There are several ways we are trying to promote engagement. Firstly, through tutor time which was piloted this week. During this time, there will be live interaction and “chat” with their tutor to praise them where they have maintained engagement, talk though any common or shared concerns or worries and provide them with information and guidance applicable to their Year group. They will also be offered, through this meeting and through the students survey an individual phone call with their tutor or another trusted adult to provide individual help and guidance. Any students who are vulnerable will receive this as a matter of course. Teachers will, of course, track engagement through the work submitted and participation with on-line learning and live lessons.
If students are not engaging as well as they should or we are worried about their work submission, we will inform you about this in the following ways:-
- You will receive a letter by e-mail from Mr Seager, Deputy Headteacher, who is monitoring teacher feedback on engagement, outlining the concerns and which subject has raised them. This is not a reprimand but a genuine concern being raised to explore the reasons for this. Please do not think you need to reply to this. It may mean that you just need a quiet word with your child to explore what difficulties they are experiencing but then, if necessary, let us know if we can help.
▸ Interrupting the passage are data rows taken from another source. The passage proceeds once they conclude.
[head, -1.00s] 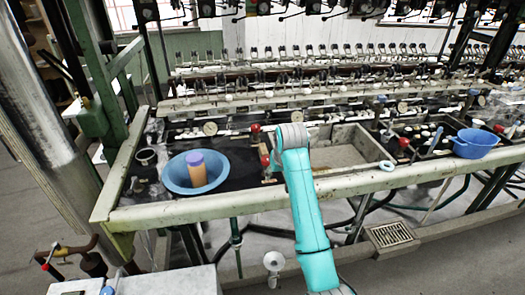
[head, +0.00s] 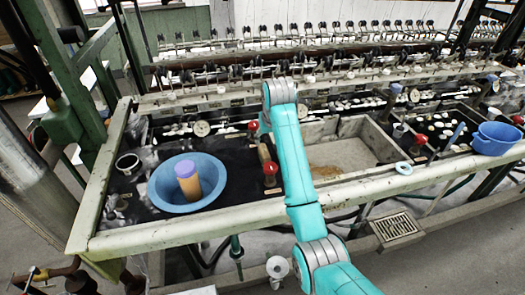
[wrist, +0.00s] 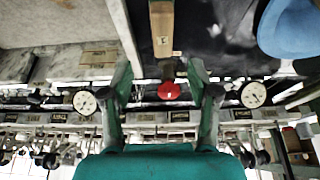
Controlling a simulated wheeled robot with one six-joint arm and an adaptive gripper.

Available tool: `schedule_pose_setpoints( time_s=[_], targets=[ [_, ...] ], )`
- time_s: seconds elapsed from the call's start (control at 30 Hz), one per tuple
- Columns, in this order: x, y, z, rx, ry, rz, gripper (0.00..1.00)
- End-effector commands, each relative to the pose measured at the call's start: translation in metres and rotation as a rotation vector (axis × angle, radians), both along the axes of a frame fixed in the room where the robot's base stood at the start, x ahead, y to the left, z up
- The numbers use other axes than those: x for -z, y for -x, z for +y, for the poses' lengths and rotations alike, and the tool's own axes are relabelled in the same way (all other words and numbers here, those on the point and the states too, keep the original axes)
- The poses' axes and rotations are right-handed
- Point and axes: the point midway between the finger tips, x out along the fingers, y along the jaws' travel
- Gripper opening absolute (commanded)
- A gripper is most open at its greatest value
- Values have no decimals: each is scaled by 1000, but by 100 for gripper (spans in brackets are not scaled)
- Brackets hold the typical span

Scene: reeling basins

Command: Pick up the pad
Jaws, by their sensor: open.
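I cannot tell for certain which thing is the pad. A tan wooden block with a small label (wrist: 162,30) lies on a dark surface at the top middle of the wrist view; in the head view a tan piece (head: 264,154) shows just left of my arm. My gripper (wrist: 162,70) is open and empty in the wrist view, with a red knob (wrist: 169,91) showing between its fingers, below the block's end. The head view hides the gripper behind my teal arm.
A blue basin (head: 159,183) holding an orange cylinder with a purple top (head: 187,180) stands left of my arm. Red-topped pieces (head: 270,170) stand close by. A stone trough (head: 375,132), a pale ring (head: 403,168) and a blue tub (head: 490,144) are to the right.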

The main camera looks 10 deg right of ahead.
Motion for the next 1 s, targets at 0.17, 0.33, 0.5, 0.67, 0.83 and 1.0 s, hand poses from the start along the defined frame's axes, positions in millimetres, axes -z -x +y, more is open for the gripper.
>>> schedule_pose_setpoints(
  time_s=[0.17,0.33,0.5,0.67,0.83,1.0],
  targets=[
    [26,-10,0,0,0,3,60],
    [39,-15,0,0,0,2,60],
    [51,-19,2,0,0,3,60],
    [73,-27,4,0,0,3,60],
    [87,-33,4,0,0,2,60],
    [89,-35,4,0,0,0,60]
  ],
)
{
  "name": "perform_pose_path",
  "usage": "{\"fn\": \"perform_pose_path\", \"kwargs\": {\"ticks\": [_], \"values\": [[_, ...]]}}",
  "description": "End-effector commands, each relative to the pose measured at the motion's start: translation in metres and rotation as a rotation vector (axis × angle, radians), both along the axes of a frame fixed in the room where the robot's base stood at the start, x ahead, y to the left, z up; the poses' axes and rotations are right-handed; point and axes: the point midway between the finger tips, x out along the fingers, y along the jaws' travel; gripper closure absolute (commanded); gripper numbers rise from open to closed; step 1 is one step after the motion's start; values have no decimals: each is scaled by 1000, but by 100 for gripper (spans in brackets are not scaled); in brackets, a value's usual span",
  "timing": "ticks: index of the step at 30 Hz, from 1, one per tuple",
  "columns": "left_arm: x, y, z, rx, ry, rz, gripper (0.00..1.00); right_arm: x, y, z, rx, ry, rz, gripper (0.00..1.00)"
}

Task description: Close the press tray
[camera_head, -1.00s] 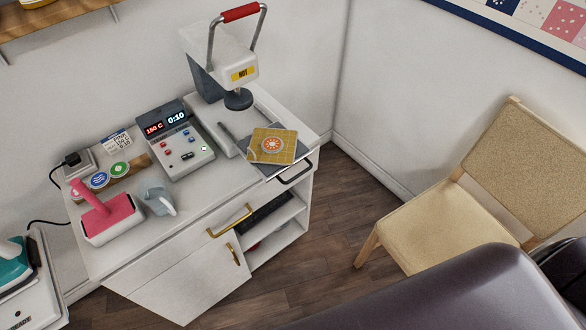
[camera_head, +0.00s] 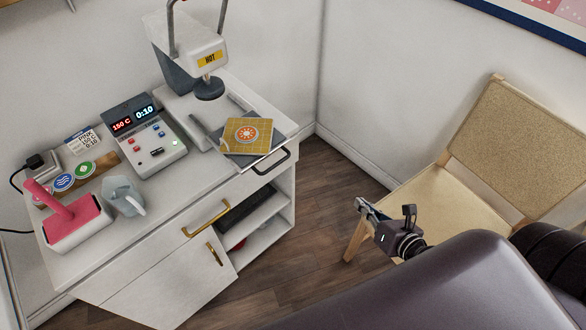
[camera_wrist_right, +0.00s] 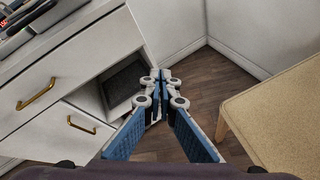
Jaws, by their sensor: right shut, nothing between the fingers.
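The press tray (camera_head: 279,142) is a dark grey plate with a black loop handle (camera_head: 273,162). It sticks out from under the heat press (camera_head: 196,55) past the front edge of the white cabinet top. A mustard cloth square (camera_head: 233,145) with an orange round patch (camera_head: 246,134) lies on it. My right gripper (camera_head: 361,205) is shut and empty, in the air to the right of the tray handle and apart from it, in front of the chair. In the right wrist view its blue fingers (camera_wrist_right: 162,76) meet at the tips. My left gripper is out of view.
A control box (camera_head: 146,135), a grey jug (camera_head: 123,196) and a pink-handled tool (camera_head: 70,222) stand on the cabinet top. The cabinet has brass handles (camera_head: 206,218) and open shelves. A beige chair (camera_head: 432,205) stands at the right. Bare floor lies between cabinet and chair.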

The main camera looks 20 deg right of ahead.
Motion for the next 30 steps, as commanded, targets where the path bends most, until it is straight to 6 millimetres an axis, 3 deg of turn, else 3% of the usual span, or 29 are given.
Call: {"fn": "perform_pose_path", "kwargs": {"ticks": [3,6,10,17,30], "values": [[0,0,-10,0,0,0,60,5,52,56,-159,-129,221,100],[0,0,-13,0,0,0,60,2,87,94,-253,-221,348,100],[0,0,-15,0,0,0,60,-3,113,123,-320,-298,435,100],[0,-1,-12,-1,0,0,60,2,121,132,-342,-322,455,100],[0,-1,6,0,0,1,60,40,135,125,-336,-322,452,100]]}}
We offer you some guidance on the best ways of doing this in the letter.
- If, following the letter, engagement does not improve, a member of staff will call home or conduct a remote meeting to talk with the students, with a parent present, and discuss how we can best support your child moving forward to improve this and remove any barriers to learning.
- If we decide, with you, that the student remains vulnerable, we may suggest coming onto school site for some days and joining the key worker students so we can monitor their work more closely and support learning on site on a limited timetable to get them back on track.